Je suis allé engueuler Lise Ravary. Elle venait d'écrire une connerie gigantesque, un exemple de mauvaise foi fumeuse : "Donner ses enfants pour la Palestine, c'est une chose. Mais que sont-ils prêts à donner pour la paix ?" À ce moment-là, Israël menait confortablement la partie 316 morts à 1. Je suis allé lui dire que c'était honteux de dire une chose pareille, qu'elle devrait se retenir, qu'Israël était l'agresseur, etc., etc.

Lise est juive. Attention, pas juive comme moi je suis catholique, soit d'un héritage subi comme un malheureux air de famille, non, Lise est juive convertie, donc on ne peut plus volontaire, éclairée, et engagée. La présentation de son éditeur est sans équivoque: "Lise Ravary est tombée amoureuse du judaïsme au point de vouloir se convertir". Dès lors, c'est quoi la job de Lise Ravary, à part avoir autant d'avis sur l'actualité que je ne prends de repas par jour? Sa job c'est d'être juive, et plus que jamais en ce moment. Sa job, c'est de défendre sa communauté: elle a un agenda politique. Et moi, grand génie, je suis allé l'engueuler. Mais qu'est-ce que j'espérais? Qu'elle me réponde de bonne foi: "Dîtes-moi Savignac, mais vous avez raison, je réalise à vous entendre que ma patrie, mes frères de confession ont une réaction violente inacceptable et disproportionnée en réponse aux jets de roquettes palestiniens, et je m'en vais de ce pas les dénoncer". Dire à une pro-israélienne qu'Israël exagère et lui demander de reconnaître sa mauvaise foi... parler d'Emmanuel Kant à Denis Coderre aurait donné de meilleurs résultats.

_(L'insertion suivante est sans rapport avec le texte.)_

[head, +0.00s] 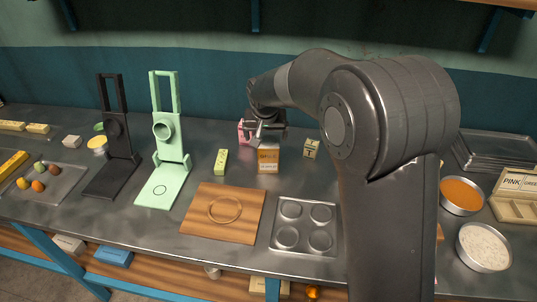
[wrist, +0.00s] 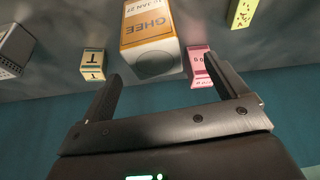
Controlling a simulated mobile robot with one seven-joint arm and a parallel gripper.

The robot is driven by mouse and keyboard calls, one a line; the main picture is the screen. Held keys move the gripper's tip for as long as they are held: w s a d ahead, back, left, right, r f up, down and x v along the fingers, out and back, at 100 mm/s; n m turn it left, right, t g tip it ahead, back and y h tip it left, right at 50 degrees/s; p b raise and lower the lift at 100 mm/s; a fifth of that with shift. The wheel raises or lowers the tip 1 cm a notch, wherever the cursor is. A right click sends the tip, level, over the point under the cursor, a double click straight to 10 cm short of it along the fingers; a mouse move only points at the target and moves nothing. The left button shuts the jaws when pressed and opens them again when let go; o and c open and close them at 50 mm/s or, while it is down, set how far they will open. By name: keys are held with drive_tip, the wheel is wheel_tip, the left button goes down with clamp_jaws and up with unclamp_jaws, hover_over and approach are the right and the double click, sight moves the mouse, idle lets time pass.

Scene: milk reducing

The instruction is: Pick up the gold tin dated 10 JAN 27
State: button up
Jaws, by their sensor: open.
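The gold tin (wrist: 155,38) shows large and upside down in the wrist view, with a white panel, an orange band reading GHEE and a date that looks like 10 JAN 27. In the head view the tin (head: 268,160) stands on the grey counter, orange with a pale lower band. My gripper (wrist: 165,68) is open and empty, its two fingers apart, with the tin ahead of the gap between them. In the head view my gripper (head: 267,133) is just above and behind the tin; contact cannot be told.
A pink box (wrist: 199,66) is close by one finger, and a cream box marked T (wrist: 93,64) is near the other. A yellow-green box (head: 221,161) stands left of the tin. A wooden board (head: 240,232) and a metal cup tray (head: 305,247) lie in front.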

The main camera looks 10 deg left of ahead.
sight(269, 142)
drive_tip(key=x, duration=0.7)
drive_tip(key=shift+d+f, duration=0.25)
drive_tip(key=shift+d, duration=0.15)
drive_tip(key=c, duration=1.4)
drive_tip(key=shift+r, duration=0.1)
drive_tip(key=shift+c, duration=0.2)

Lise Ravary porte le maillot d'Israël et moi, moins converti qu'elle quand même, je porte celui de la Palestine. Retour à notre engueulade. Bon, pour être honnête, je devrais dire retour à mon engueulade, parce qu'elle a eu cette intelligence insoupçonnée de ne pas répondre à mes invectives, c'est plutôt une de ses copines qui a pris le relais. Une pro-israélienne aussi. De course. De compétition. En trois phrases, elle avait réglé mon cas : antisémite. Merde, c'est pas rien. J'aurais préféré roux. Antisémite, c'est dur sur le bonhomme. Je ne sais plus trop comment on a fini ça, j'ai probablement conclu doucement sur un "Va au diable vieille salope", ou quelque chose du genre. Bref, on n'a pas réservé ensemble cet été.

Ensuite, y'a l'autre tache qu'est arrivée. Vous savez, le genre grand flanc mou, qui n'a aucun des deux chandails, il en porte un autre, un qu'on ne sait pas trop d'où. Et il se fait taper la gueule sans s'arrêter : "Vous savez, c'est un conflit complexe, qui puise ses racines non pas dans la création de l'Israël d'après-guerre, mais dans une histoire bien plus ancienne, une histoire millénaire et confuse, bien avant les écrits quand, déjà, aux portes de Jérusalem ...". T'as juste envie de le faire monter sur un vol de la Malaysia.

Pourtant, me direz-vous, c'est lui qui a raison. C'est une histoire complexe, un territoire difficile à définir, c'est vrai. Vous savez quoi? Je m'en fous. Et si Lise Ravary a sans aucun doute raison quand elle dit qu'il est insupportable de vivre sous la menace permanente de roquettes, je réponds encore, plein de la mauvaise foi qu'elle m'autorise par la sienne, que je m'en fous encore, que rien ne peut justifier ce qu'est en train de faire Netanyahou, ce porc, cet assassin d'enfants que je voudrais voir fumant au milieu des chairs de Gaza.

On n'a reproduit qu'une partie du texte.